Trans/Enby Yoga: A Haven for Trans and Nonbinary Bodies

by May 9, 2019Interviews, Queer Life, Trans Life

“I’m not into exercise,” Lizz Johnson said. They repeated this assertion throughout the interview; to them, yoga is more than just a Pilates routine with spiritual dressing. “It’s a framework for being a human in the world,” they told me with a smile. “That’s what I like about yoga.”

Trans/Enby Yoga is Lizz’s brainchild: a twice-weekly yoga class for the non-cis folks of Seattle. “It’s a break from microaggressions, that’s what I’m offering,” they said. “It’s a little reprieve from microaggressions where people can be honest and vulnerable in their bodies and not need to have walls up around themselves.”

What drew Lizz to yoga wasn’t as deep as you’d think. “I thought the poses looked cool and that people who did it were flexible. I thought that was something I wanted,” they told me. What hooked them in was how it improved their bodily awareness. “I was just noticing my own body in ways that I hadn’t before,” they said. “Yoga was the first time I was really able to be in my body.”

Navigating yoga spaces as a nonbinary person could be challenging. Lizz noticed yoga classes were gendered in lots of unnecessary ways. “Teachers will say women’s bodies are this way, men’s bodies are this way, and if you’re a woman this posture would be easier, and that’s just not true,” they said, still sounding frustrated with the instructors. They also misgendered Lizz in class, which took away from their practice. “When I’m misgendered in a yoga space…I have to protect myself for a bit, and if I’m protecting myself I can’t be as open to myself in the yoga practice,” they told me.

Frustrated with these experiences, Lizz decided to start a class where trans and nonbinary people could feel safe and comfortable. “I basically wanted to make the class that I wanted to take,” they told me. Their first Trans/Enby classes were DIY gatherings held in a friend’s living room. “That first month, the most people we had was like four people, which was really exciting for a living room,” they said, laughing.

Since that first summer, the living room class has become something more official. Last year, they began holding classes every Sunday at the Seattle Movement Project in Madrona. This was followed by another weekly class held in Rainier Beach. Curious about their class, I decided to attend one of them myself.

Yoga is something I’ve only dabbled in. I’ve enjoyed the classes I’ve been to, but it’s never quite hooked me in. In a yoga class, there’s a good chance I’m going to be the only trans person in the room. I anticipate strange looks, uncomfortable questions, unwanted assumptions. But as I walked into the Seattle Movement Project for my first Trans/Enby Yoga class, I was at ease.

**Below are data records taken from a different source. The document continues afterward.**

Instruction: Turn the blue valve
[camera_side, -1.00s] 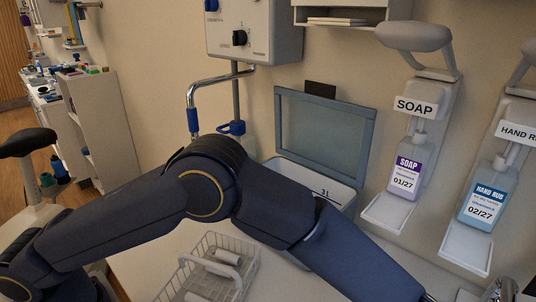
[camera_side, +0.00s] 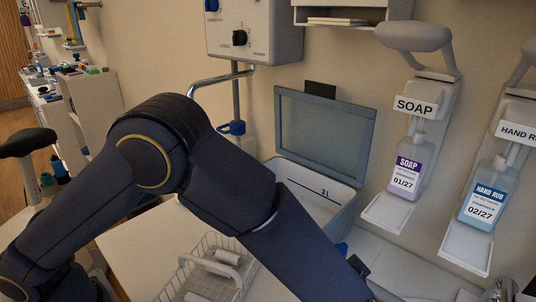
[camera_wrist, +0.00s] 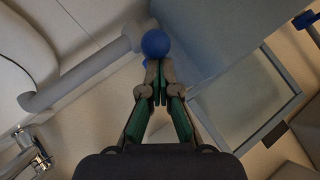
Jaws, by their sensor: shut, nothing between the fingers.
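In the wrist view a round blue knob (camera_wrist: 155,43), which looks like the blue valve, sits beside a grey pipe (camera_wrist: 85,73). My gripper (camera_wrist: 156,66) is shut and empty, with its fingertips right at the knob's near edge. I cannot tell whether they touch it. In the side view a small blue piece (camera_side: 341,248), perhaps the same knob, shows by the bin's lower right corner, partly hidden behind my arm. My fingers do not show clearly in the side view.
An open blue-grey bin (camera_side: 318,190) with its lid (camera_side: 322,135) raised stands against the wall. A white wire basket (camera_side: 215,262) is on the counter at its left. Soap (camera_side: 405,172) and hand rub (camera_side: 484,192) dispensers hang at the right. A chrome tap shows in the wrist view (camera_wrist: 30,148).

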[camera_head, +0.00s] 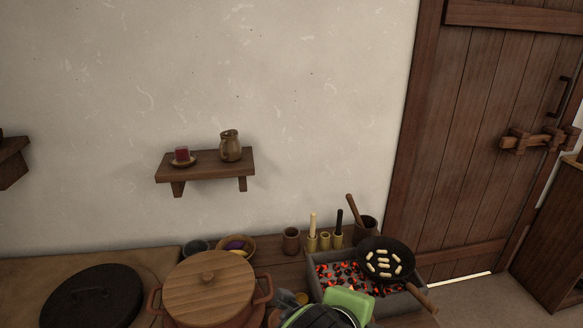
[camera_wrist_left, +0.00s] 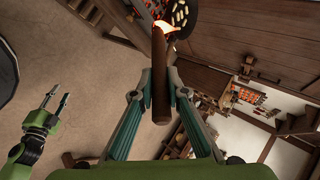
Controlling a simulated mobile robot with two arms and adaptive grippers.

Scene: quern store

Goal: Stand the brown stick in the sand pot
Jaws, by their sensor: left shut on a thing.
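My left gripper (camera_wrist_left: 159,95) is shut on the brown stick (camera_wrist_left: 160,78) in the left wrist view. The stick runs lengthwise between the fingers, with a bright orange-white patch at its far end; I cannot tell whether that is flame. The head view shows green and dark parts of my arm (camera_head: 347,302) low in the picture, in front of the coals; the held stick is not clear there. Another brown stick (camera_head: 353,207) leans in a dark brown pot (camera_head: 368,224) at the back. I cannot tell which vessel holds sand. My right gripper (camera_wrist_left: 60,93) is open and empty.
A coal tray (camera_head: 320,272) glows, with a black pan (camera_head: 385,246) over it. Holders with a pale stick (camera_head: 312,224) and a black stick (camera_head: 339,219), a brown cup (camera_head: 291,240) and a bowl (camera_head: 236,243) stand behind. A lidded pot (camera_head: 208,290) is left.

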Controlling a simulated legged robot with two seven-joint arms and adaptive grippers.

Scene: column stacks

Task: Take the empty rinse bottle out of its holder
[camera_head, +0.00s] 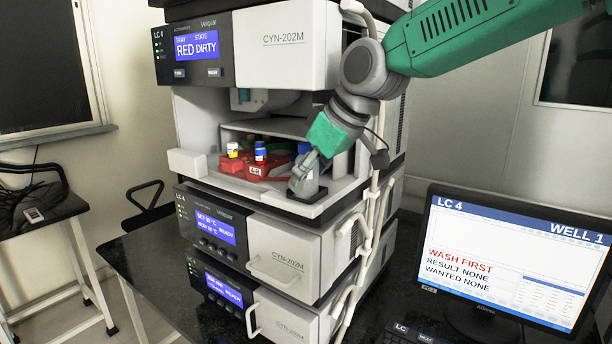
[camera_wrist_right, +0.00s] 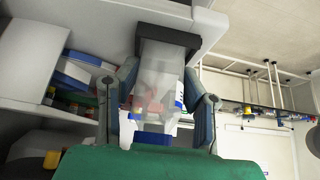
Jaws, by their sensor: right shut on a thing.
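The rinse bottle (camera_wrist_right: 160,75) is clear and looks empty, with a white and blue label on one side. In the wrist view it stands between the two fingers of my right gripper (camera_wrist_right: 160,112), which is shut on it. The bottle's far end meets a dark holder (camera_wrist_right: 165,37); I cannot tell how deep it sits. In the head view my right gripper (camera_head: 308,165) reaches into the open bay of the top unit, at the right of its shelf, over the dark holder (camera_head: 308,195). The bottle is mostly hidden there. My left gripper is not in view.
A red tray (camera_head: 236,166) with a yellow-labelled vial (camera_head: 232,150) and a blue vial (camera_head: 260,152) sits left of my gripper. The bay's walls and upper housing (camera_head: 285,45) are close around. White tubing (camera_head: 366,225) runs down the right side. A monitor (camera_head: 515,260) reads "WASH FIRST".

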Lizz sat in front of us, legs crossed, with a notebook lying on the ground in front of them. Before we began, we shared our pronouns with each other — which shouldn’t be of note, because it should be an ordinary part of any yoga or meditation space. Here, I didn’t have to worry about someone making a wrong guess at my pronoun. Being able to tell people “I use she/they pronouns,” let me put my guard down.

Lizz asked us to set an intention. It caught me off guard. An intention? I thought. No one told me I was going to have to come up with an intention. I searched through my head, worried that if I didn’t have a good intention, I might not get the most out of my experience. I then realized worrying about my having the “best intention” was probably counterproductive. Then something Lizz had said popped into my head.

In the interview, I’d asked Lizz what they thought their class had to offer enby and trans folks.

“Something I see a lot on trans non-binary media is bodies being like ‘flesh prisons,’ and that’s real for a lot of people,” they said, “I’m trying to offer a couple of moments where it doesn’t feel like a flesh prison.”

I’m among the people who’ve made these jokes. There’s a lot I love about this tangle of meat and bones, but there are parts I could do without: my slouch, the width of my shoulders, the shape of my face. I decided my intention would be to embrace these parts of my body with tenderness, to connect to them without judgment or shame.

There was a playfulness to the class that made tenderness come easy. Lizz made jokes and the class laughed. They reminded us that not everyone’s practice was going to look the same, which made me feel less anxious about screwing up. I wasn’t mean to myself when I lost my balance while attempting to stand on one foot for a pose. It wasn’t like a fitness class where everyone is trying to look better or become stronger. It felt like a playful laboratory for the body. A place where I could ask my it, “What can you do?”

In the afterglow of the class, I could feel that special awareness of my own body that Lizz had mentioned. I noticed every step I took, feeling the places where my foot connected to the ground. I don’t know if I’ll become a regular yoga practitioner. I do know that if I need a reminder that my body is not a flesh prison, there’s a place I can go for that.